Matthew avers that it is “folly” to have “a tax base too heavily dependent on company tax revenue” because “if you are trying to fund steadily increasing government programmes … you really want [a] relatively steadily increasing source of revenue” and that he dislikes tax revenue volatility. Hence he suggests an American GST.

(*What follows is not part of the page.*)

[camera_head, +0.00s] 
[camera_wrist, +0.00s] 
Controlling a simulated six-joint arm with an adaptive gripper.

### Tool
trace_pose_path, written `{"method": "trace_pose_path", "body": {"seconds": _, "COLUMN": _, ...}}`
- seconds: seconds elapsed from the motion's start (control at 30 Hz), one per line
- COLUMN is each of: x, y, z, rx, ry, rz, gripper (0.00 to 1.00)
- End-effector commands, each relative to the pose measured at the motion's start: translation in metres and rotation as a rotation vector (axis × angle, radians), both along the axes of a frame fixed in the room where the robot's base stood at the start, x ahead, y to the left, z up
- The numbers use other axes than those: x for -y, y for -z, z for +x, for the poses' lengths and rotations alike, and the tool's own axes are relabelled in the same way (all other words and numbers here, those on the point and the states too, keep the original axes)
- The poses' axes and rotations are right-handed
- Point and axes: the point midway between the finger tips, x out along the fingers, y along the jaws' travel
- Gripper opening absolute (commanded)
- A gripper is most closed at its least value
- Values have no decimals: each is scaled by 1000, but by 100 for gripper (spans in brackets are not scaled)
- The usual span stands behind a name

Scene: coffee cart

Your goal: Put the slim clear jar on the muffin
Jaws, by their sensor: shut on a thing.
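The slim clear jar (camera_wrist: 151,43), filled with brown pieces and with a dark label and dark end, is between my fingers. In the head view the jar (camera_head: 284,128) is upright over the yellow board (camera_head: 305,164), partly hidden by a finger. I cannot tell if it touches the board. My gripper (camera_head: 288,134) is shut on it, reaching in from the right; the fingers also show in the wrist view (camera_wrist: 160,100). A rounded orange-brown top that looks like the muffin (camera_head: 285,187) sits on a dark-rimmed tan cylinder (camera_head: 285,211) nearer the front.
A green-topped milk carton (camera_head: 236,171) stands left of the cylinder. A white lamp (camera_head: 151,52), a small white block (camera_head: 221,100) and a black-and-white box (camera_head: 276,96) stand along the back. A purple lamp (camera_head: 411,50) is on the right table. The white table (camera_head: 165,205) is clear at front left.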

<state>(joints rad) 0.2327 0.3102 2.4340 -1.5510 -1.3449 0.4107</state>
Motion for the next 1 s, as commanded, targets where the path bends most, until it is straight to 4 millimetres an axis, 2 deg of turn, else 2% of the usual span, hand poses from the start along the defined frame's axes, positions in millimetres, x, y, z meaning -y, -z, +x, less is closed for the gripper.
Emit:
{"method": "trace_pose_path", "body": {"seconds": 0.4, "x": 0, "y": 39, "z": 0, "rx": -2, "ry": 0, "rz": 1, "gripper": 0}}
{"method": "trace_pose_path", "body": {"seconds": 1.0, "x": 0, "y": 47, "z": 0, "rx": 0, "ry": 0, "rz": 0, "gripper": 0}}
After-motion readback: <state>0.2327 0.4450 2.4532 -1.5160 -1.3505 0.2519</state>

Perhaps the US should adopt some form of value-added tax, but it seems to me that the US would do well to seek to ensure appropriate returns from its existing tax mandates. The US’s Institute for Public Studies released some interesting figures on April 7, 2011 which touch on this:

  • 15,753: The number of households in 1961 with $US million in taxable income (adjusted for inflation).
  • 361,000: The number of households in 2011 estimated to have $1 million in taxable income.
  • 43.1: Percent of total reported income that Americans earning $US1 million paid in taxes in 1961 (adjusted for 2011 dollars).
  • 23.1: Percent of total reported income that Americans earning $US1 million are likely to pay in taxes in 2011, estimated from latest IRS data.
  • 47.4: Percent of profits corporation paid in taxes in 1961.
  • 11.1: Percent of profits corporations paid in taxes in 2011.

In other words, IPS researchers found that “if households with income over $US1 million today paid their federal income taxes at the same rate that comparable households paid taxes in 1961, [the US] would this year raise an additional $US231 billion” and that “if US corporations paid at the same effective tax rate that they paid in 1961, the additional tax revenue would total $US485 billion”.

It won’t happen, of course. And corporates — and individuals — are permitted to minimise tax. But taking this to the extreme, does this mean that no “legal person” would pay tax, thereby effectively refusing to support any form of “social contract”?  And then what?  Because that’s the real question.

The reduction in corporate share of US federal tax receipts over time — or as Matthew might say, the “volatility” in this revenue (over 60 years) — is one of the bases for the US’s debt issues. All this without suggesting “indulging in some seriously poor use of statistics” or being “pretty ridiculous”.